Yasmine Dimassi a fait, à son tour, un travail remarquable au même titre que tous les autres comédiens. Ce qui est intéressant dans ce film est que Barsaoui a donné l'occasion pour de nouveaux visages dont le jeu brille le naturel : Younes Naouar.
Quelques bémols
Ce film, hyper attendu, depuis au moins un mois, sur nos grands écrans, suscite un brin de déception. Autrement dit, même s'il comporte une intrigue sous la forme de poupée russe, cette fiction comporte une lourdeur au niveau de la scénarisation. Ce qui donne un film extrêmement long : l'histoire aurait pu être dite en une heure dix minutes maximum. Il est saillant que Barsaoui montre son attachement très fort à certains plans dont il n'arrive pas à se débarrasser même s'ils ne sont pas très importants dans le cours de la dramaturgie.

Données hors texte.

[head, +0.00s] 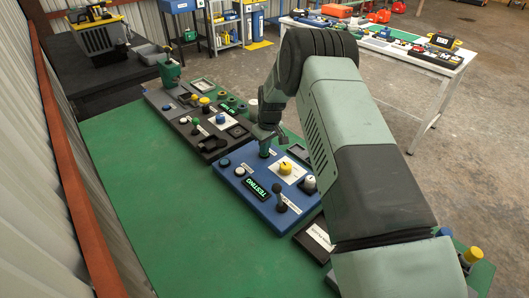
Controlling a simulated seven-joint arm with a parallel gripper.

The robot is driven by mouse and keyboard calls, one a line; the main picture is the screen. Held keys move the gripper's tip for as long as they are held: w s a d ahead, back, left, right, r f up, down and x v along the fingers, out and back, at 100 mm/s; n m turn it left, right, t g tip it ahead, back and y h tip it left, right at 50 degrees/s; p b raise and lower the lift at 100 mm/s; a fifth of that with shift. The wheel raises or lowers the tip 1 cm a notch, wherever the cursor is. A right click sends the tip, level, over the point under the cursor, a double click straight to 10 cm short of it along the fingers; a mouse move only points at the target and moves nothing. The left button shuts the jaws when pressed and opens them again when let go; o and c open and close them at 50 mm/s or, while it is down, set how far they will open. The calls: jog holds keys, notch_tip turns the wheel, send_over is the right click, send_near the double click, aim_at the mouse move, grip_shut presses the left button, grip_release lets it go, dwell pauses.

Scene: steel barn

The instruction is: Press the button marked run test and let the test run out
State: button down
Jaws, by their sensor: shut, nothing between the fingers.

Le film aura finalement gagné en originalité s'il se passait entièrement dans le sud. Cet endroit est bel et bien source de dépaysement pour le spectateur. Troisième grief, c'est l'absence d'originalité dans la narration. Certes, cette fiction a nécessité beaucoup d'effort dans son montage financier et dramaturgie, mais elle n'échappe pas malheureusement à l'impression du déjà-vu. À un certain moment de ce navet, le spectateur croit être devant une série de télévisions et pas vraiment devant une œuvre cinématographique.